When the second session terminates, all 6 (B1-B6) events are
removed. Normally, you'd expect the E1 event to continue to run
with no multiplexing. However, the problem is that depending on
the state Of E1 when B1-B6 are removed, it may never be scheduled
again. If E1 was inactive at the time of removal, despite the
multiplexing hrtimer still firing, it will not find any active
events and will not try to reschedule. This is what Song's patch
fixes. It forces the multiplexing code to consider non-active events.
However, the cause is not addressed. The kernel should not rely on
the multiplexing hrtimer to unblock inactive events. That timer
can have abitrary duration in the milliseconds. Until the timer
fires, counters are available, but no measurable events are using
them. We do not want to introduce blind spots of arbitrary durations.

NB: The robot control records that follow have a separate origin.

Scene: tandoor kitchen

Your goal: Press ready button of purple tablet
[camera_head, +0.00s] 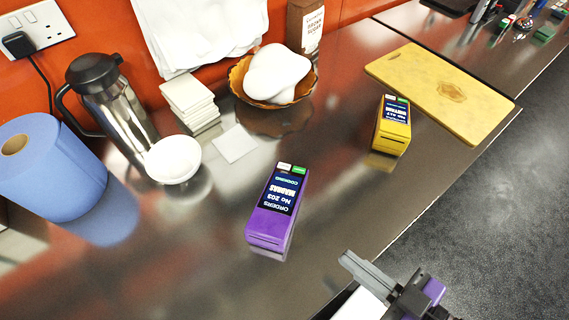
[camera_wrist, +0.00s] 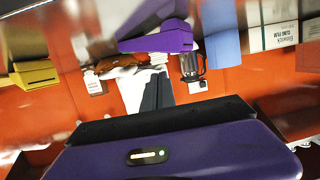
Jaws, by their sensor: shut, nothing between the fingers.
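The purple tablet (camera_head: 262,230) stands on the steel counter in the head view, its dark screen (camera_head: 281,193) showing an order text that includes "COOKING". At its far end are a white button (camera_head: 284,166) and a green button (camera_head: 299,170); I cannot read their labels. My gripper (camera_head: 347,257) is shut and empty at the lower right, near the counter's front edge, apart from the tablet and to its right and nearer side. The wrist view is upside down; the purple tablet (camera_wrist: 158,42) shows there beyond my dark fingers (camera_wrist: 157,88), its buttons not clear.
A yellow tablet (camera_head: 394,133) stands to the right, by a cutting board (camera_head: 440,88). A white bowl (camera_head: 173,160), steel flask (camera_head: 115,105), blue paper roll (camera_head: 50,175) and dough basket (camera_head: 240,83) stand behind and left. Counter between my gripper and the purple tablet is clear.

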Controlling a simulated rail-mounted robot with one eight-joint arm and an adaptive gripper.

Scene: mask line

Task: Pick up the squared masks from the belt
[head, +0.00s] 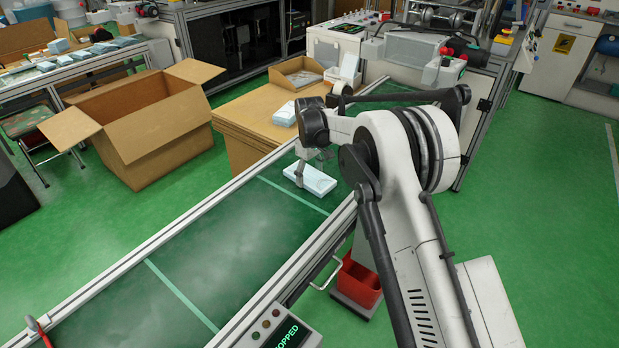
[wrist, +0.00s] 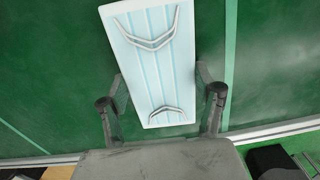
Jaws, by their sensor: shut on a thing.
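A flat, light-blue and white pleated mask stack (head: 318,179) is at the far part of the green belt (head: 215,245). In the wrist view the mask stack (wrist: 152,62) lies lengthwise, slightly tilted, with two pale ear loops on top. My gripper (head: 308,172) is at the stack. In the wrist view my gripper (wrist: 160,92) has one finger on each long side, shut on the stack near its lower end. I cannot tell whether the stack rests on the belt or is just above it.
An open cardboard box (head: 150,140) stands left of the belt. A brown table (head: 245,112) beside the belt bears another small mask stack (head: 284,115) and a shallow carton (head: 298,75). A red bin (head: 358,282) is right of the belt. The near belt is clear.

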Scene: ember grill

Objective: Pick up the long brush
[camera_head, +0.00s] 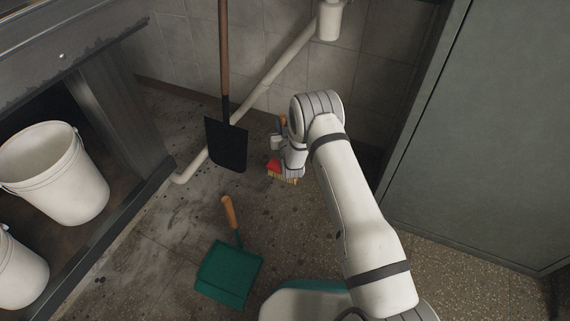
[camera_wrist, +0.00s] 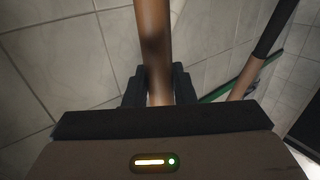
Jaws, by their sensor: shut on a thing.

This patch addresses the cause of the problem, by checking that,
when an event is disabled or removed and the context was multiplexing
events, inactive events gets immediately a chance to be scheduled by
calling ctx_resched(). The rescheduling is done on event of equal
or lower priority types. With that in place, as soon as a counter
is freed, schedulable inactive events may run, thereby eliminating
a blind spot.

This can be illustrated as follows using Skylake uncore CHA here:

$ perf stat --no-merge -a -I 1000 -C 28 -e uncore_cha_0/event=0x0/
42.007856531 2,000,291,322 uncore_cha_0/event=0x0/
43.008062166 2,000,399,526 uncore_cha_0/event=0x0/
44.008293244 2,000,473,720 uncore_cha_0/event=0x0/
45.008501847 2,000,423,420 uncore_cha_0/event=0x0/
46.008706558 2,000,411,132 uncore_cha_0/event=0x0/
47.008928543 2,000,441,660 uncore_cha_0/event=0x0/

Adding second sessiont with 4 events for 4s

$ perf stat -a -I 1000 -C 28 --no-merge -e uncore_cha_0/event=0x0/,uncore_cha_0/event=0x0/,uncore_cha_0/event=0x0/,uncore_cha_0/event=0x0/ sleep 4
48.009114643 1,983,129,830 uncore_cha_0/event=0x0/ (99.71%)
49.009279616 1,976,067,751 uncore_cha_0/event=0x0/ (99.30%)
50.009428660 1,974,448,006 uncore_cha_0/event=0x0/ (98.92%)
51.009524309 1,973,083,237 uncore_cha_0/event=0x0/ (98.55%)
52.009673467 1,972,097,678 uncore_cha_0/event=0x0/ (97.11%)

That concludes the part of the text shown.